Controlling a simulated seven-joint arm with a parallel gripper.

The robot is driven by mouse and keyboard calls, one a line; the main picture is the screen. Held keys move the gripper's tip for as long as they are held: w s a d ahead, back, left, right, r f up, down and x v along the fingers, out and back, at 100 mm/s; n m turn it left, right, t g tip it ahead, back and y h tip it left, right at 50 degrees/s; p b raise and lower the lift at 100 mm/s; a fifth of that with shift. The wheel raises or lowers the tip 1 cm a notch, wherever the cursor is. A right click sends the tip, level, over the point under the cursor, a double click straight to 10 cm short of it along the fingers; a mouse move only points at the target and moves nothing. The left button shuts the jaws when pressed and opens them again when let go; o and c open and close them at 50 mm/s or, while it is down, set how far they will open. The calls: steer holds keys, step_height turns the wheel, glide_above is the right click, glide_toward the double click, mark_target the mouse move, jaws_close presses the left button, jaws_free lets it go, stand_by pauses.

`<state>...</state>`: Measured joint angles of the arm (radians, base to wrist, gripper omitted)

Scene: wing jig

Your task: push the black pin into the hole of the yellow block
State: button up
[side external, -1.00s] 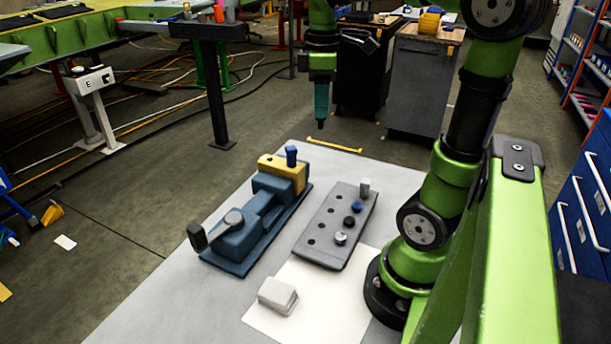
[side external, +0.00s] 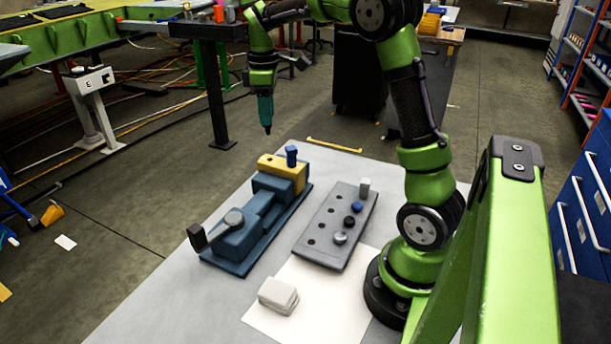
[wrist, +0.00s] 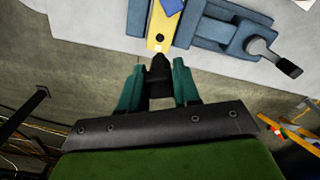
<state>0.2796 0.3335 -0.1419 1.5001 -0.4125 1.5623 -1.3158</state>
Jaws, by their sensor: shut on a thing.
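The yellow block (side external: 270,164) sits at the far end of the blue fixture (side external: 226,260), and it also shows at the top of the wrist view (wrist: 155,25). My gripper (side external: 266,122) has teal fingers shut on the black pin (wrist: 160,73), whose dark tip points down in the side view (side external: 267,131). The pin is in the air, behind and above the yellow block, apart from it.
A grey rack (side external: 318,254) right of the fixture holds several pins and has empty holes. A pale block (side external: 278,294) lies on a white sheet (side external: 262,323). The table's left strip is clear.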

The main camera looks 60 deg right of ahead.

[Challenge] Both the line with "[side external, +0.00s]" and the line with "<state>0.2796 0.3335 -0.1419" are included: reproduce them and every line between, exactly, with pictures omitted.

[The output]
[side external, +0.00s] 
[wrist, +0.00s] 
<state>0.2796 0.3335 -0.1419 1.5001 -0.4125 1.5623 -1.3158</state>

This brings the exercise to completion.